* START DATASET EXTRACT *
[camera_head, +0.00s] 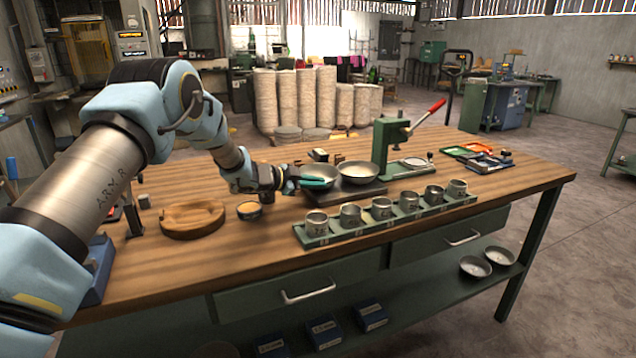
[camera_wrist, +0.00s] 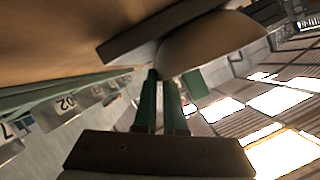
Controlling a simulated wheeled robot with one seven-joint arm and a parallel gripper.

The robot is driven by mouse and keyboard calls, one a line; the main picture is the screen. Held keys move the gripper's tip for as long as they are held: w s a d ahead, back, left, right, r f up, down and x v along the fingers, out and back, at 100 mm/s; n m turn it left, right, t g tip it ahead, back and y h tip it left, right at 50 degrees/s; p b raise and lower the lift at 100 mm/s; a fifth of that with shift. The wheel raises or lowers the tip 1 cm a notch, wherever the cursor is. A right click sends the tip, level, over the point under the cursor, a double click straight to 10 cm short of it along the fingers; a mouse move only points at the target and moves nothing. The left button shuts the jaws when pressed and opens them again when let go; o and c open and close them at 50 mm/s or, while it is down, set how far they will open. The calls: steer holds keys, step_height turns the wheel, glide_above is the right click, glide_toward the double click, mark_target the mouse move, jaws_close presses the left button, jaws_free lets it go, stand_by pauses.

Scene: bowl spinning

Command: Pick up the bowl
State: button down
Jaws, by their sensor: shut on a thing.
* END DATASET EXTRACT *
WHAT THE TASK ASKS: Return only the lines running from the top of the data to the line that holds "Controlling a simulated". Include both of those lines, but skip the pictures.

EXERCISE ANSWER:
[camera_head, +0.00s] 
[camera_wrist, +0.00s] 
Controlling a simulated wheeled robot with one seven-joint arm and a parallel gripper.

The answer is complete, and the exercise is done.